À l’inverse, faire simple (ou sans élégance) peut-il s’apparenter à de la paresse intellectuelle ?
C’est l’inverse. Vous devez travailler dur pour amener votre pensée à être simple. Et ça vaut le coup, parce qu’à la fin, vous pouvez soulever des montagnes. C’est une réflexion très juste de Steve Jobs que j’ai relue récemment. Beaucoup d’écrivains l’ont constaté dans leur pratique littéraire. Madame de Sévigné a écrit en substance, à la fin d’une lettre à sa fille : « j’ai été trop longue, je n’ai pas eu le temps de faire court. ». Faire court, faire simple, ça demande un effort. La paresse conduit plutôt à enrober, ajouter des couches et ne pas choisir. Choisir est un effort.

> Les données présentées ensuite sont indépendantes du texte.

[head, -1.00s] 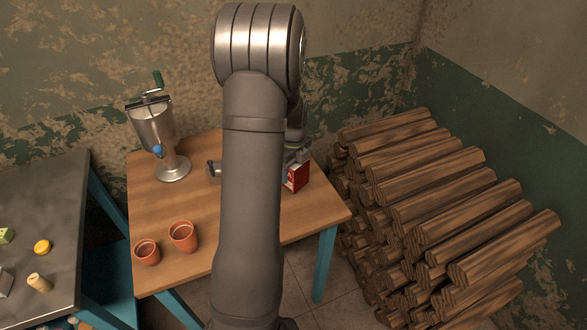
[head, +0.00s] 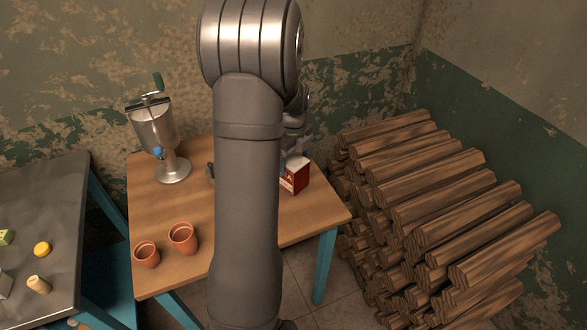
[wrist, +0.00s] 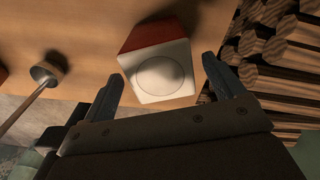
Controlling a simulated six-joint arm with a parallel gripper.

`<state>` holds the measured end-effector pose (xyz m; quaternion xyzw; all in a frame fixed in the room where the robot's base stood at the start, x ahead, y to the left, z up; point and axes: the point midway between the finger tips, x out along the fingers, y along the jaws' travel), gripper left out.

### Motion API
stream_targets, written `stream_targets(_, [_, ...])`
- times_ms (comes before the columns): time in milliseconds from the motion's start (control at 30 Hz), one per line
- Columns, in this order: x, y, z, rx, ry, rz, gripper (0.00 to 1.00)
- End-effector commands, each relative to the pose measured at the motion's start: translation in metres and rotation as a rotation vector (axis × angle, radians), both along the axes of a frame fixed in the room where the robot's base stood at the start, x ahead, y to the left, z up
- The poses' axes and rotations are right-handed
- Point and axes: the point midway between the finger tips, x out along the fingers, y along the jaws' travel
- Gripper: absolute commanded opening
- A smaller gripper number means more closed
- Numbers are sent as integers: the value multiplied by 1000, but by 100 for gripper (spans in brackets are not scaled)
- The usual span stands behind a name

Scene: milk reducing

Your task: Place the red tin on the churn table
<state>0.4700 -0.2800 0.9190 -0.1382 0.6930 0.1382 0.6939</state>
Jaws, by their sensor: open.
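The red tin (head: 296,176) stands on the right part of the wooden churn table (head: 203,238), near its right edge. It is a red box with a pale top. In the wrist view the tin (wrist: 158,70) shows its pale top, with a round outline, and one red side. My gripper (wrist: 165,88) is open, its two dark fingers on either side of the tin's near part, and nothing is gripped. Whether a finger touches the tin I cannot tell. In the head view my arm hides much of the gripper and the table's middle.
A metal churn (head: 157,130) with a crank stands at the table's back left. Two terracotta pots (head: 183,238) stand at the front left. Stacked logs (head: 430,210) fill the floor to the right. A grey table (head: 55,190) with small items is at left.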

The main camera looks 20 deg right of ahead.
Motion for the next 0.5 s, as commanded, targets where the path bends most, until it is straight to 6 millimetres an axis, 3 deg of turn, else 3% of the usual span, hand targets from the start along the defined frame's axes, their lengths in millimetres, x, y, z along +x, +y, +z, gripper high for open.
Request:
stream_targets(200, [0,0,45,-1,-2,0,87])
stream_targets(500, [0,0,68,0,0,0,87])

Est-ce qu’en systématisant un langage clair, on risque d’appauvrir la langue sur la durée ?
Je suis beaucoup interrogé sur cette idée de langue qui s’appauvrit. Je réponds qu’on voit beaucoup plus ce qui disparaît dans une langue, que ce qui est nouveau, parce que c’est subtil. Les nouvelles nuances ne sont parfois pas là où on les imagine, et ça demande un certain travail de les remarquer. On parle souvent des mots anglais, par exemple, en disant qu’ils appauvrissent le langage. Mais certains créent une nuance, justement. Par exemple « liker », ce n’est pas « aimer », ça apporte quelque chose en plus. D’une certaine manière, c’est paresseux de considérer qu’une langue s’appauvrit. Enfin, pour en revenir à la clarté : en France, on ne se fait pas une idée très claire… de la clarté. Et ce dont on n’a pas une idée claire, on en a peur.